Screenshot of map of Berlin with pins showing locations of historical queer institutions
Figure 2 (above) and Figure 3 (below): Screenshots from the Mapping Queer Weimar Berlin project.
Screenshot of map of Berlin with pins showing locations of historical queer institutions. This image also gives a brief description of the club Eldorado

They then combine their individual maps to create one comprehensive map. Through class presentations and discussions about the finished product, students come away with a novel understanding of modern German history through the experience of the queer city and the ways that queer people inhabited and shaped its public and private spaces. So that other instructors can adapt and use this project, the module provides lesson plans, project instructions and materials such as the lists of institutions, discussion questions, and grading rubrics.

As a final aspect of the database, we provide links to the work of like-minded colleagues in German Studies. In recognition that alongside diversified materials instructors also need to decolonize their perspectives and methods, we guide users to University of Michigan graduate student Emily Gauld’s fantastic annotated guide to anti-racist pedagogy in German Studies.

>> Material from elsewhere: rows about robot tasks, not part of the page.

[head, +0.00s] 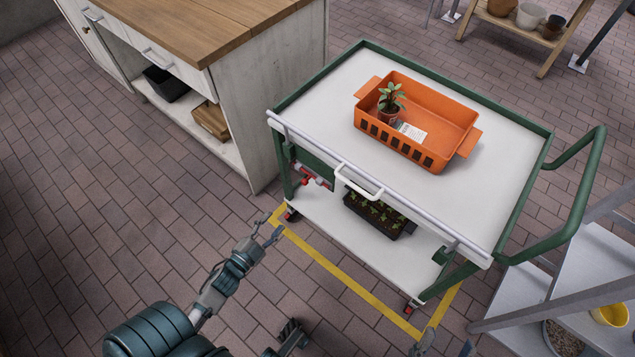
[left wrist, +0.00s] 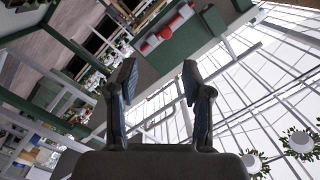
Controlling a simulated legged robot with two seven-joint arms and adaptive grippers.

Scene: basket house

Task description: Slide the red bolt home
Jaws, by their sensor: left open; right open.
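The red bolt (head: 317,180) sits on a green panel (head: 318,163) under the left front edge of the cart's top. It shows in pale brackets in the left wrist view (left wrist: 167,31), beyond my fingertips; whether it is fully slid across cannot be told. My left gripper (head: 268,233) is open and empty, below and left of the bolt in the head view, with clear space between them. Its two dark fingers show apart in the left wrist view (left wrist: 158,78). My right gripper (head: 446,345) only partly shows at the bottom edge, open, far from the bolt.
The green-framed cart (head: 484,170) carries an orange basket (head: 453,120) with a potted plant. A white handle (head: 358,183) projects from its front, right of the bolt. A seedling tray (head: 374,216) lies on the lower shelf. A wooden-topped cabinet (head: 262,110) stands left; grey steps (head: 590,265) stand right.

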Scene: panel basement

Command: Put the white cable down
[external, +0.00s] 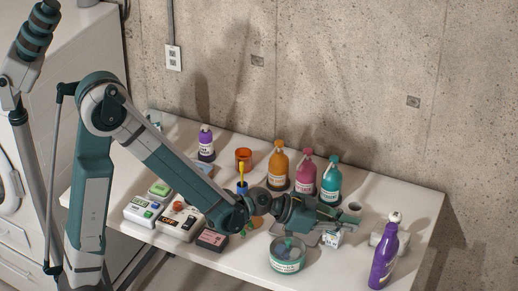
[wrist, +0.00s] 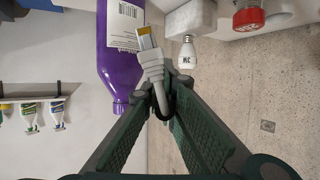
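The white cable (wrist: 152,72) is a light grey-white lead with a flat plug that has a yellowish end. In the wrist view it is bent and passes between the tips of my gripper (wrist: 160,108), which are closed together on it. In the external view my gripper (external: 338,216) is low over the right half of the white table (external: 235,262). The cable is too small to make out for certain there.
The purple bottle (external: 383,264) stands at the table's right front. A green tub (external: 287,256) is in front of my gripper. Orange (external: 278,168), pink (external: 306,175) and teal (external: 330,180) bottles stand behind.

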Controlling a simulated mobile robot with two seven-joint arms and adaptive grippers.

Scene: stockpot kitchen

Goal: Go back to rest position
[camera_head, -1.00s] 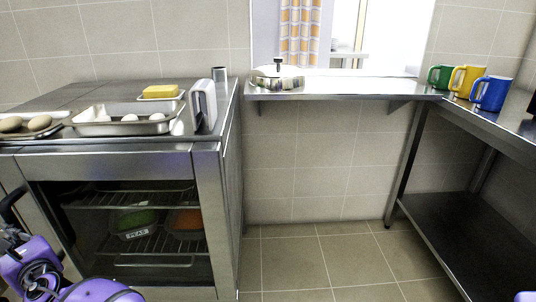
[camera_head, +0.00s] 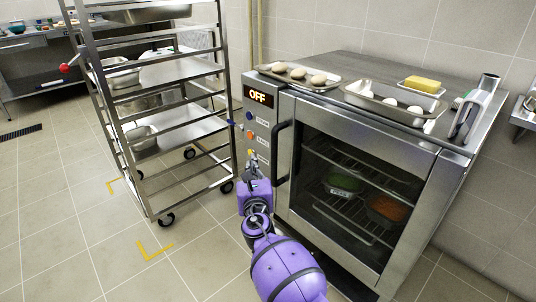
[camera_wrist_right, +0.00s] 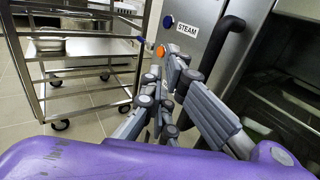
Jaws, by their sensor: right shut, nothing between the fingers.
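My right gripper (camera_head: 251,163) is in front of the oven's (camera_head: 368,194) control panel, left of the door handle. It is shut and empty. It also shows in the right wrist view (camera_wrist_right: 163,78), close to the panel and the dark handle; I cannot tell whether it touches the panel. My purple right arm reaches up from the bottom of the head view. My left gripper is not in view. The oven display (camera_head: 258,96) reads OFF, and its glass door is closed, with a green and an orange-red item on the racks inside.
A wheeled metal rack (camera_head: 165,110) stands left of the oven. On the oven top are a tray with several roundish items (camera_head: 298,75), a deep tray with white eggs (camera_head: 390,103) and a yellow block on a dish (camera_head: 422,85). Floor at lower left is clear.

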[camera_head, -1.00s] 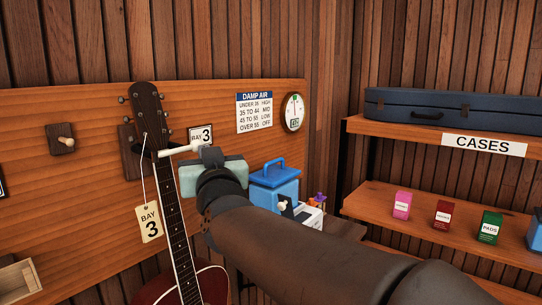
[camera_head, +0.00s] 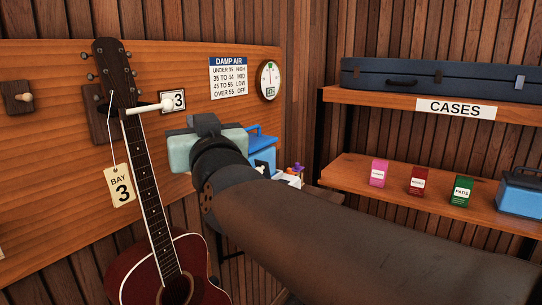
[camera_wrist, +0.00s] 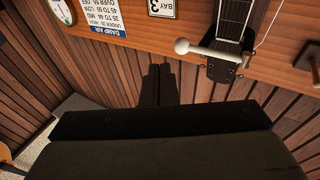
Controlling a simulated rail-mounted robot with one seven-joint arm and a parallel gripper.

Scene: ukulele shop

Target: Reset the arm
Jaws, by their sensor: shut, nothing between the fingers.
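My arm reaches in from the lower right in the head view, and its gripper (camera_head: 206,125) is to the right of the pale peg (camera_head: 150,107). In the wrist view my gripper's dark fingers (camera_wrist: 160,72) are together and empty, with a gap between them and the peg (camera_wrist: 205,50). A dark red ukulele (camera_head: 140,250) hangs upright on the wall holder by its headstock (camera_head: 117,72). A "BAY 3" tag (camera_head: 120,186) hangs on a string beside its neck.
The wooden wall board (camera_head: 50,150) carries another peg (camera_head: 22,97), a "DAMP AIR" chart (camera_head: 228,78) and a round gauge (camera_head: 267,80). A blue box (camera_head: 262,140) stands behind my gripper. Shelves at right hold a case (camera_head: 430,78), small boxes (camera_head: 418,180) and a blue toolbox (camera_head: 520,192).

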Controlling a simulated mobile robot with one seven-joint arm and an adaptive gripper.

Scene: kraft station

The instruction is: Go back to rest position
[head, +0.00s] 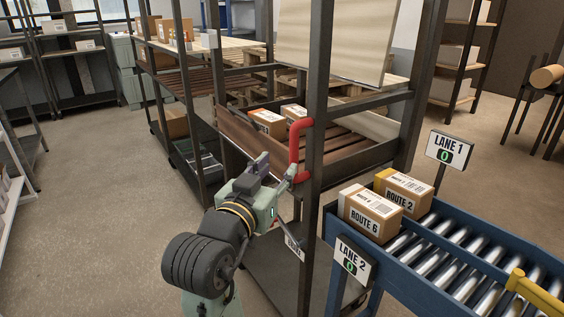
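My gripper (289,185) is at the end of my green and grey arm, in the middle of the head view. It is close beside a dark metal rack post. A red handle (298,150) is fixed to that post, and the gripper's tip overlaps the handle's lower end in the picture. I cannot tell whether they touch. The fingers are small and partly hidden, so their opening is unclear. I see no box held in the gripper.
The metal rack (318,130) stands directly beside my gripper, with boxes (268,122) on its shelf. A blue roller conveyor (455,215) on the right carries ROUTE 6 (365,224) and ROUTE 2 (402,200) boxes, beside LANE signs (449,149). Open floor (100,200) lies left.

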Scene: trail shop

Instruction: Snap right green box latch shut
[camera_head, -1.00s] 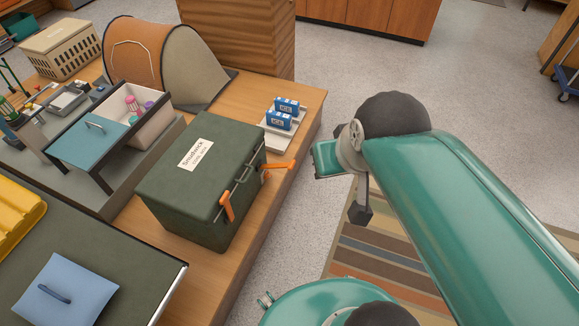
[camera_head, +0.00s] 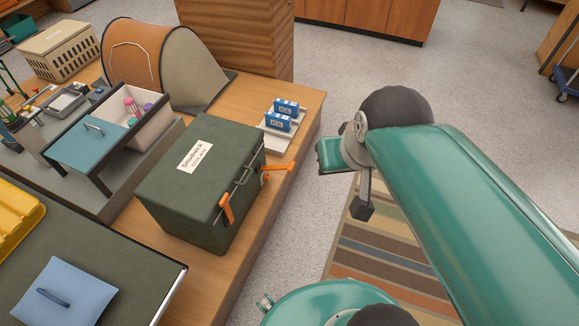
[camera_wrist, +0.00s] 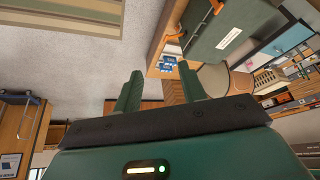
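The dark green box (camera_head: 190,190) stands on the wooden counter with its lid down and a white label on top. Its right orange latch (camera_head: 279,167) sticks outward from the front face, swung open. The left orange latch (camera_head: 227,208) hangs nearer, tilted against or close to the front; I cannot tell whether it is fastened. The box also shows at the top of the wrist view (camera_wrist: 232,22), with an orange latch beside it. My gripper (camera_wrist: 160,84) has its two green fingers apart with nothing between them. It is in the air to the right of the box, clear of the latches.
Blue cartons (camera_head: 279,121) stand on a white tray just behind the right latch. A tent model (camera_head: 150,62) and a cooler with a blue lid (camera_head: 92,145) sit beyond. Open floor and a striped rug (camera_head: 378,262) lie right of the counter edge.

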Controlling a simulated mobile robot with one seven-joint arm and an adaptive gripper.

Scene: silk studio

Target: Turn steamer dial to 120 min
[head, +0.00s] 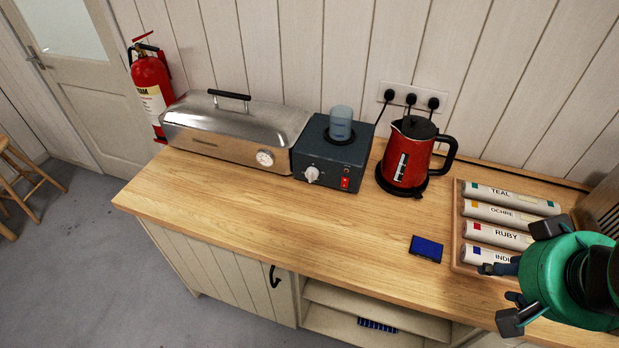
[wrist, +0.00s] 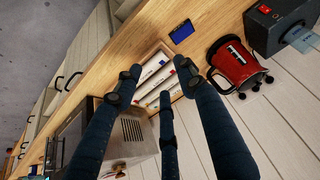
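The steamer (head: 230,130) is a long steel box with a domed lid and a black handle, at the back left of the wooden counter in the head view. A round pale dial (head: 264,158) sits low at the right end of its front; its marks are too small to read. My gripper (head: 512,274) is at the far right in the head view, above the counter near the tray of tubes, well apart from the steamer. Its dark fingers (wrist: 160,78) are spread and empty in the wrist view. The steamer is not visible in the wrist view.
A dark box (head: 327,158) with a white knob, red switch and blue cup stands right of the steamer. A red kettle (head: 408,158) is farther right. A blue block (head: 426,248) lies before a tray (head: 458,222) of labelled tubes. The counter's left front is clear.

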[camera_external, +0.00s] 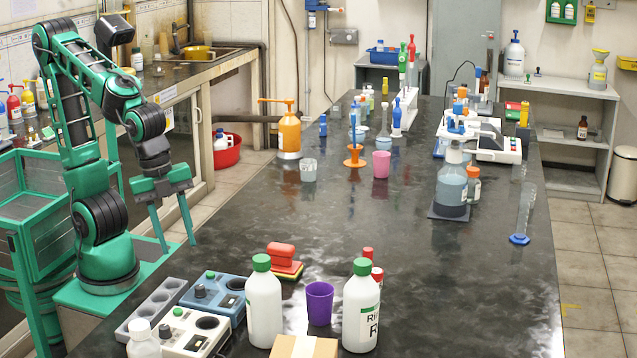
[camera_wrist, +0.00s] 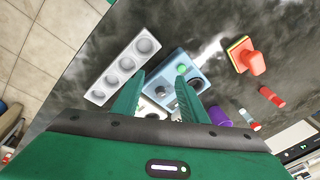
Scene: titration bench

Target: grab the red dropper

We also encourage users to check out the newly established German Studies Collaboratory as well as the home of this article, the Expanding German Studies project.

We hope for this database to serve as a springboard to decolonize German curricula and programs across the globe and radically rebuild them to center underrepresented identities and students. For researchers, it will serve as a seed farm of understudied materials, fostering new lines of inquiry. Together, it aims to bring the marginalized into German Studies not as diversity tokens but as active partners in recasting our field.